[PROBLEM STATEMENT]:
Give again, verbatim, the lines between the line that contains "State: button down" and the line that contains "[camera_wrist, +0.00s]", counting both ends. Pictures are excluded from the copy.

[RECORD LIST]:
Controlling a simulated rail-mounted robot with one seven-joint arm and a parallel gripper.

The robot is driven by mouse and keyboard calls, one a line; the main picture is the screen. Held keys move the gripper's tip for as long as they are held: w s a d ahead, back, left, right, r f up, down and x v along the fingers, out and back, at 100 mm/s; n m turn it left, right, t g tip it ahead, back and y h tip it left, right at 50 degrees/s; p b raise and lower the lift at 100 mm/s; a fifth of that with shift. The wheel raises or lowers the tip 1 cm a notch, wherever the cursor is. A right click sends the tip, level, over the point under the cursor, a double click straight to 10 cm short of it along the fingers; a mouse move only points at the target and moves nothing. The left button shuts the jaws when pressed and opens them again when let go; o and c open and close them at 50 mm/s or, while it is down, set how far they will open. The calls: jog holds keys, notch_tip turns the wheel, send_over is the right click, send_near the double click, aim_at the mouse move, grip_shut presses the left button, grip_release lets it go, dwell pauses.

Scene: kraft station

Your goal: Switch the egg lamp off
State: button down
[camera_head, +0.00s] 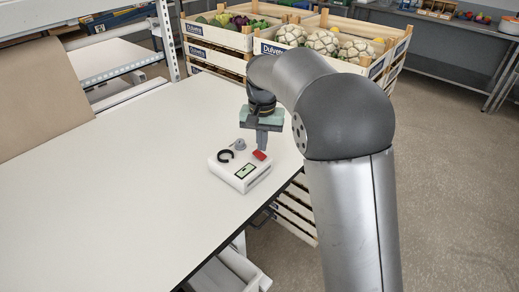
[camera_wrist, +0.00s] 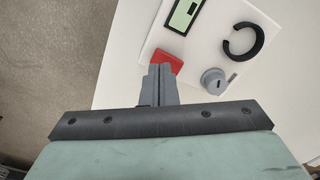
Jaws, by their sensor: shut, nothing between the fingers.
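The egg lamp (camera_head: 239,172) is a white box on the table near its right edge. On top it has a red rocker switch (camera_head: 260,155), a black ring (camera_head: 225,156), a grey knob (camera_head: 240,145) and a green display (camera_head: 245,170). In the wrist view the red switch (camera_wrist: 166,62) lies just beyond my fingertips, with the grey knob (camera_wrist: 214,81) and black ring (camera_wrist: 243,41) to its right. My gripper (camera_head: 262,148) is shut and empty, pointing down at the red switch. I cannot tell whether the fingertips touch it, or whether the switch is on.
The white table (camera_head: 120,190) is clear to the left of the lamp. Wooden crates (camera_head: 215,42) of vegetables stand behind the table, with cauliflowers in one. A brown board (camera_head: 40,100) stands at the left. The table's right edge (camera_head: 240,225) is close to the lamp.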

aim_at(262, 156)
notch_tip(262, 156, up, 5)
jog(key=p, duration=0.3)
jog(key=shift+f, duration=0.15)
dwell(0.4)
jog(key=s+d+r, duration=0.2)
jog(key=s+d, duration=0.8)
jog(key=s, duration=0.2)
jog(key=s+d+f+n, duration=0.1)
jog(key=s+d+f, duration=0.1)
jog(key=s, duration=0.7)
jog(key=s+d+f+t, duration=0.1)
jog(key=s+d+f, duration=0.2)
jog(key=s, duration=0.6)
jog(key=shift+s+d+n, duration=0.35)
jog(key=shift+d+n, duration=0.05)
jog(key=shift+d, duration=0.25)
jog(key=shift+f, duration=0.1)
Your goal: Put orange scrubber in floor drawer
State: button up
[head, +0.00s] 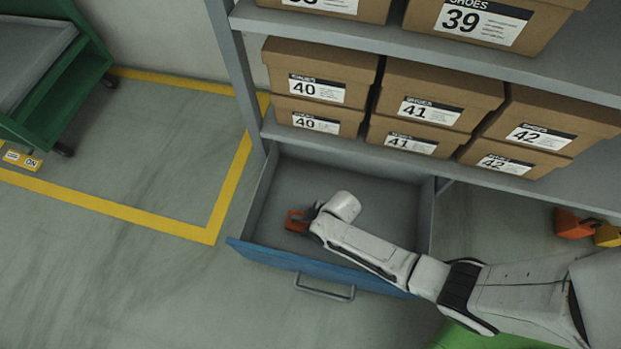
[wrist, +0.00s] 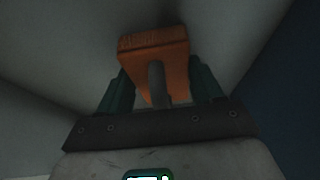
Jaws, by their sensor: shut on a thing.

[RESULT FOR THIS TASK]:
State: button down
[camera_head, +0.00s] 
[camera_wrist, +0.00s] 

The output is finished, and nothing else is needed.